>> begin
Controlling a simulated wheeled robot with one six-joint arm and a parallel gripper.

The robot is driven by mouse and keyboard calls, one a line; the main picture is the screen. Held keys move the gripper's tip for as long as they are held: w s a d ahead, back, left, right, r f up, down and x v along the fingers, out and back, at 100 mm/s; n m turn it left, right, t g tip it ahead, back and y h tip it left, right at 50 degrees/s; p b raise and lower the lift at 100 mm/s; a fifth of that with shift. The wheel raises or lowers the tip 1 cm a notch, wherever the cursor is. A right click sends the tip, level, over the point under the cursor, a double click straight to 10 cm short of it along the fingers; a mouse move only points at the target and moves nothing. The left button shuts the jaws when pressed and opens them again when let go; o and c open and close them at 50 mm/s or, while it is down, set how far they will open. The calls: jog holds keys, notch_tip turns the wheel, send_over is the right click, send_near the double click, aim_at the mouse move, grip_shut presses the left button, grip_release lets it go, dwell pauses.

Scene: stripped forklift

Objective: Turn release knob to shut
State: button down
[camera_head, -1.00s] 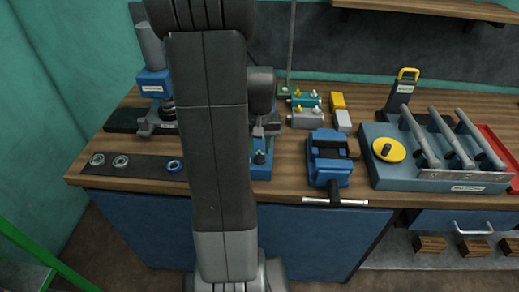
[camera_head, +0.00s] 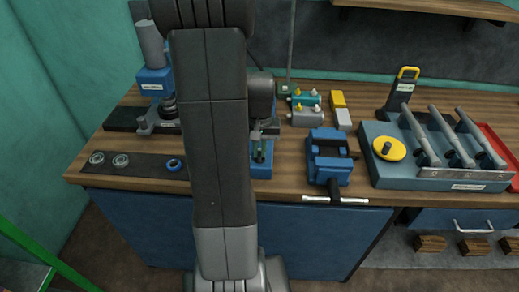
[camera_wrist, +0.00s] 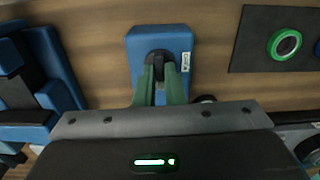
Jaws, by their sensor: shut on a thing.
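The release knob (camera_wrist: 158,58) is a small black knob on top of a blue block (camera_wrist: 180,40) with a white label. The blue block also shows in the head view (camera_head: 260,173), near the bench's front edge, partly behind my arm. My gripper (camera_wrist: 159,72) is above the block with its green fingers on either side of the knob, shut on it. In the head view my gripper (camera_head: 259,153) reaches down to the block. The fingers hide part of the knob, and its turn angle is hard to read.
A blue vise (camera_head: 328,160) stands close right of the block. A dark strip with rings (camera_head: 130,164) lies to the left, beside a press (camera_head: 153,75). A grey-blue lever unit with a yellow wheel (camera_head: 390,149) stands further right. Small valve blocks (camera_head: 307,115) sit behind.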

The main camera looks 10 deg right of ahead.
>> end
>> begin
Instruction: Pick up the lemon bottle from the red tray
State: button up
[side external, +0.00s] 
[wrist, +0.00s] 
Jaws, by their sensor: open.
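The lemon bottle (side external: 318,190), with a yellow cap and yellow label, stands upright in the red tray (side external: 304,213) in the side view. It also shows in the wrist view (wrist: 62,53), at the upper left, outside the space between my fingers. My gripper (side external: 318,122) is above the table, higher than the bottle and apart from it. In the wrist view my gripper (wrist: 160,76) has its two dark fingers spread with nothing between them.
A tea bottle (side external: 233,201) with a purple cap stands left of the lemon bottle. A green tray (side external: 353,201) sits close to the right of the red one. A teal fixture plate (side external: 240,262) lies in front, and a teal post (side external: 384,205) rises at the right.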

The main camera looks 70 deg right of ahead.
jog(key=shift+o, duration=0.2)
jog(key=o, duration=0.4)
>> end
>> begin
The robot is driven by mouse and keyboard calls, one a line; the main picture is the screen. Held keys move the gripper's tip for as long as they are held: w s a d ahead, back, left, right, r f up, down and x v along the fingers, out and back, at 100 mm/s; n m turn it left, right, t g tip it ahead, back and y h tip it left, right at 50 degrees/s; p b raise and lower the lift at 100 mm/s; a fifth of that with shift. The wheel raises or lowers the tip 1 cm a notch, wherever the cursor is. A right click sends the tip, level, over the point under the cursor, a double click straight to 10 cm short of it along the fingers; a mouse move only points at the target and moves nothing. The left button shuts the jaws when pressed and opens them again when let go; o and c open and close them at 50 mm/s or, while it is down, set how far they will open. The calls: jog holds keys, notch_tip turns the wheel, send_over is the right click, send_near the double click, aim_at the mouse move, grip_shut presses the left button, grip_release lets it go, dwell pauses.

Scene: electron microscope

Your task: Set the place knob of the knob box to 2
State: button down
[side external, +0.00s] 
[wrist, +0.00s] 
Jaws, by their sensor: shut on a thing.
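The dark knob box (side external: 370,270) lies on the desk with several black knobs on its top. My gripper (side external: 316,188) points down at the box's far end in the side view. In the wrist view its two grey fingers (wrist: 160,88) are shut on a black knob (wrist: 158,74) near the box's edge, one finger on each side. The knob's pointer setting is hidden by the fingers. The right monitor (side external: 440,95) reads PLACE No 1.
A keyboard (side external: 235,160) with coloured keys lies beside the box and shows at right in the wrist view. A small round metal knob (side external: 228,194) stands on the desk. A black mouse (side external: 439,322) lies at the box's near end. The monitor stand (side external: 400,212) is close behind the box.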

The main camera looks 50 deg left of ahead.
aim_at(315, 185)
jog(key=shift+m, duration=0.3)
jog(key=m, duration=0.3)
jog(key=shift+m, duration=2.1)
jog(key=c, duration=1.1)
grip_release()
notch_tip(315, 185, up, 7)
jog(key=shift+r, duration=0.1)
>> end
• **WHAT TO DO**: Look above for the line with "Objective: Turn release knob to shut"; quote it and every line after it, stopping after the line with "[camera_wrist, +0.00s]", exactly, with nothing added and without pictures.

• **THE SOLUTION**:
Objective: Turn release knob to shut
State: button down
[camera_head, -1.00s] 
[camera_head, +0.00s] 
[camera_wrist, +0.00s] 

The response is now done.